In Missouri, under the direction of Mrs. Walter McNabb Miller, and in Nebraska, where Mrs. E. Draper Smith was managing the campaign, we had some inspiring meetings. At Lincoln Mrs. William Jennings Bryan introduced me to the biggest audience of the year, and the programme took on a special interest from the fact that it included Mrs. Bryan's debut as a speaker for suffrage. She is a tall and attractive woman with an extremely pleasant voice, and she made an admirable speech—clear, terse, and much to the point, putting herself on record as a strong supporter of the woman-suffrage movement. There was also an amusing aftermath of this occasion, which Secretary Bryan himself confided to me several months later when I met him in Atlantic City. He assured me, with the deep sincerity he assumes so well, that for five nights after my speech in Lincoln his wife had kept him awake listening to her report of it—and he added, solemnly, that he now knew it "by heart."

A less pleasing memory of Nebraska is that I lost my voice there and my activities were sadly interrupted. But I was taken to the home of Mr. and Mrs. Francis A. Brogan, of Omaha, and supplied with a trained nurse, a throat specialist, and such care and comfort that I really enjoyed the enforced rest—knowing, too, that the campaign committee was carrying on our work with great enthusiasm.

In Missouri one of our most significant meetings was in Bowling Green, the home of Champ Clark, Speaker of the House. Mrs. Clark gave a reception, made a speech, and introduced me at the meeting, as Mrs. Bryan had done in Lincoln. She is one of the brightest memories of my Missouri experience, for, with few exceptions, she is the most entertaining woman I have ever met.

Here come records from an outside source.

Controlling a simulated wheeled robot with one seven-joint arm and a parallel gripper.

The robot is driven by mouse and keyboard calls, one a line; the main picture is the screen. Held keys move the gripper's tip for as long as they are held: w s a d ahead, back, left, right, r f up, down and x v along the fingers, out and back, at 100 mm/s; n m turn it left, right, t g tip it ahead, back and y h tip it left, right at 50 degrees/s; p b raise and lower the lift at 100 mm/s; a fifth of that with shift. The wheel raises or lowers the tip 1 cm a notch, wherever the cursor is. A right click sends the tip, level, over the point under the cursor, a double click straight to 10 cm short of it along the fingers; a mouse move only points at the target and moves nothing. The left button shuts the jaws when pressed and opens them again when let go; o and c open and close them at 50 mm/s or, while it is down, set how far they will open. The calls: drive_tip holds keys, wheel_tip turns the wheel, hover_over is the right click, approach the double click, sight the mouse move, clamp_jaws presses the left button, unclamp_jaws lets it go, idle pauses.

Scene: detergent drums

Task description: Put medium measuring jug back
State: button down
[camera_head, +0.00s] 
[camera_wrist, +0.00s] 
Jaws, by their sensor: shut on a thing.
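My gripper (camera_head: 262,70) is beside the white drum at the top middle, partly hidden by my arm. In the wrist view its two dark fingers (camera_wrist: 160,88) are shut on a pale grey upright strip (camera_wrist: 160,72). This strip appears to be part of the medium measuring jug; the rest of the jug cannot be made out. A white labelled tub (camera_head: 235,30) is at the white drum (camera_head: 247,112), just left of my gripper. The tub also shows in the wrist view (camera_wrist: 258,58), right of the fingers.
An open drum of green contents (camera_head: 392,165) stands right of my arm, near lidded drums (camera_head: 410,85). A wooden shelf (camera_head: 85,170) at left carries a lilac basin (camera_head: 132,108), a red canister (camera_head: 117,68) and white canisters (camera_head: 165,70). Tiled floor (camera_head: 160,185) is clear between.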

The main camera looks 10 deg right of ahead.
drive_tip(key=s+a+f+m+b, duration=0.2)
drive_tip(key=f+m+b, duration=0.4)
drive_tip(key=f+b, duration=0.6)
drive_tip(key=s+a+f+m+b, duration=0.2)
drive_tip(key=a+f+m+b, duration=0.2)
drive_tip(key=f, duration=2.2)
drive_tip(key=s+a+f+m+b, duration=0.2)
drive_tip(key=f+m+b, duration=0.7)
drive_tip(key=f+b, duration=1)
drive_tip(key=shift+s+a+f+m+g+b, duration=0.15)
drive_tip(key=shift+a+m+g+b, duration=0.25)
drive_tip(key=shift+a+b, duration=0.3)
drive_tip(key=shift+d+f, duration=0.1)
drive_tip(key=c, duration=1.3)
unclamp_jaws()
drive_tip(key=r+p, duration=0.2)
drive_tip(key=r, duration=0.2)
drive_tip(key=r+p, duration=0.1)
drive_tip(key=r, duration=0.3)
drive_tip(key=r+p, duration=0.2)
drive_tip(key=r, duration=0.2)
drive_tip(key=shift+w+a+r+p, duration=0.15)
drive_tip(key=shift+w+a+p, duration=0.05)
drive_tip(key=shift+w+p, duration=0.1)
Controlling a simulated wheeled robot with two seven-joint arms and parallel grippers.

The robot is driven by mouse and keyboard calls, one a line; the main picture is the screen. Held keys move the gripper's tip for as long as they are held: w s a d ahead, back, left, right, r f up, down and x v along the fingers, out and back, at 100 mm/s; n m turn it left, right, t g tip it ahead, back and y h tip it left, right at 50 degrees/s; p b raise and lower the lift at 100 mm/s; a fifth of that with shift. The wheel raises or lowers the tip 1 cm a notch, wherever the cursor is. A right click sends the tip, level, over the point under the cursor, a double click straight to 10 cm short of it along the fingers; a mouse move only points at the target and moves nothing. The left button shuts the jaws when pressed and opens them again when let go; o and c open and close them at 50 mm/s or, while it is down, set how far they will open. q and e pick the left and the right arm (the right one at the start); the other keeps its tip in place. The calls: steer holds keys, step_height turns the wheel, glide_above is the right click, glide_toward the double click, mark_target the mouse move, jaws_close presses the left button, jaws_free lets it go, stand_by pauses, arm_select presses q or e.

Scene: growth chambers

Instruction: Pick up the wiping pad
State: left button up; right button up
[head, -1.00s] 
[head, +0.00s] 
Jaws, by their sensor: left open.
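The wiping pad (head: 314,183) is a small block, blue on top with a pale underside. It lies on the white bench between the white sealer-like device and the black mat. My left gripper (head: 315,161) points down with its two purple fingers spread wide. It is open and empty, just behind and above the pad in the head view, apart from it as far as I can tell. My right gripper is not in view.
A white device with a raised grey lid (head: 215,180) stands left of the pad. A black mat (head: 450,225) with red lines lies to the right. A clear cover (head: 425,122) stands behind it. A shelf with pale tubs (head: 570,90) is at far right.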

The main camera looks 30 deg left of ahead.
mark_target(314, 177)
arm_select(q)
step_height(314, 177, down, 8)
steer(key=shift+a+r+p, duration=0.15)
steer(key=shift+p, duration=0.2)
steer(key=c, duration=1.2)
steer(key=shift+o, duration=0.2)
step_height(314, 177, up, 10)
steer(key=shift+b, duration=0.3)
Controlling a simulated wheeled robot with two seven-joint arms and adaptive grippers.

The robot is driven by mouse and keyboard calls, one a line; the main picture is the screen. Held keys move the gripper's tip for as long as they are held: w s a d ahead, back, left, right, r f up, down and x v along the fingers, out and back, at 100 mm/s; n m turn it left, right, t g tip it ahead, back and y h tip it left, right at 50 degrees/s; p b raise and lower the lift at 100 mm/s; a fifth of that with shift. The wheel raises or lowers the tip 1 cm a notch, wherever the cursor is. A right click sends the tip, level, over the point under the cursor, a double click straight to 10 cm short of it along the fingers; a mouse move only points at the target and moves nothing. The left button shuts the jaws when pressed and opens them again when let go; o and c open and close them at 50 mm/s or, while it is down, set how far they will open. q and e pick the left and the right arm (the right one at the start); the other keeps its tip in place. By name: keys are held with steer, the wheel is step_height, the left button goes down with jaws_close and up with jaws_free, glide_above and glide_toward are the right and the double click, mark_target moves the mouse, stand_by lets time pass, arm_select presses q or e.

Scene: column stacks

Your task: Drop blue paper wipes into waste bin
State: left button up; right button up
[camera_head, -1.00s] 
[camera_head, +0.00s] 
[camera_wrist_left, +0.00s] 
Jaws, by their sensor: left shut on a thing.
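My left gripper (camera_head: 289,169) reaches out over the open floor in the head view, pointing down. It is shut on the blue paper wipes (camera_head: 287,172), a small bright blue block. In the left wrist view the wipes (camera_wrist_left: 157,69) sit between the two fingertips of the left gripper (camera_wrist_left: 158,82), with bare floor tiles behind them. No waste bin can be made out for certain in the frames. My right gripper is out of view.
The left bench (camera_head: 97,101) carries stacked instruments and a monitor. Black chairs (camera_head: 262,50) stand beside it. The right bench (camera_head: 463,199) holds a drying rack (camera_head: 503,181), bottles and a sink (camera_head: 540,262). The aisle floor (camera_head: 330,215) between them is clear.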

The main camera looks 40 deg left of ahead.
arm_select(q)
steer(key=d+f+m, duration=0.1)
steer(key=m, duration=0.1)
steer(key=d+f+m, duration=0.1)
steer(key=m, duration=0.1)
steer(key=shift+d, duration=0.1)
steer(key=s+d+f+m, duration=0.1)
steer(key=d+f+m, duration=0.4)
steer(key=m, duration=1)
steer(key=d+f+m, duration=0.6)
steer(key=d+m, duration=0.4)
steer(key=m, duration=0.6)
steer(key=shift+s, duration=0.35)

Subsequently we had an all-day motor journey together, during which Mrs. Clark rarely stopped talking and I even more rarely stopped laughing.



XV. CONVENTION INCIDENTS

From 1887 to 1914 we had a suffrage convention every year, and I attended each of them. In preceding chapters I have mentioned various convention episodes of more or less importance. Now, looking back over them all as I near the end of these reminiscences, I recall a few additional incidents which had a bearing on later events. There was, for example, the much-discussed attack on suffrage during the Atlanta convention of 1895, by a prominent clergyman of that city whose name I mercifully withhold. On the Sunday preceding our arrival this gentleman preached a sermon warning every one to keep away from our meetings, as our effort was not to secure the franchise for women, but to encourage the intermarriage of the black and white races. Incidentally he declared that the suffragists were trying to break up the homes of America and degrade the morals of women, and that we were all infidels and blasphemers. He ended with a personal attack on me, saying that on the previous Sunday I had preached in the Epworth Memorial Methodist Church of Cleveland, Ohio, a sermon which was of so blasphemous a nature that nothing could purify the church after it except to burn it down.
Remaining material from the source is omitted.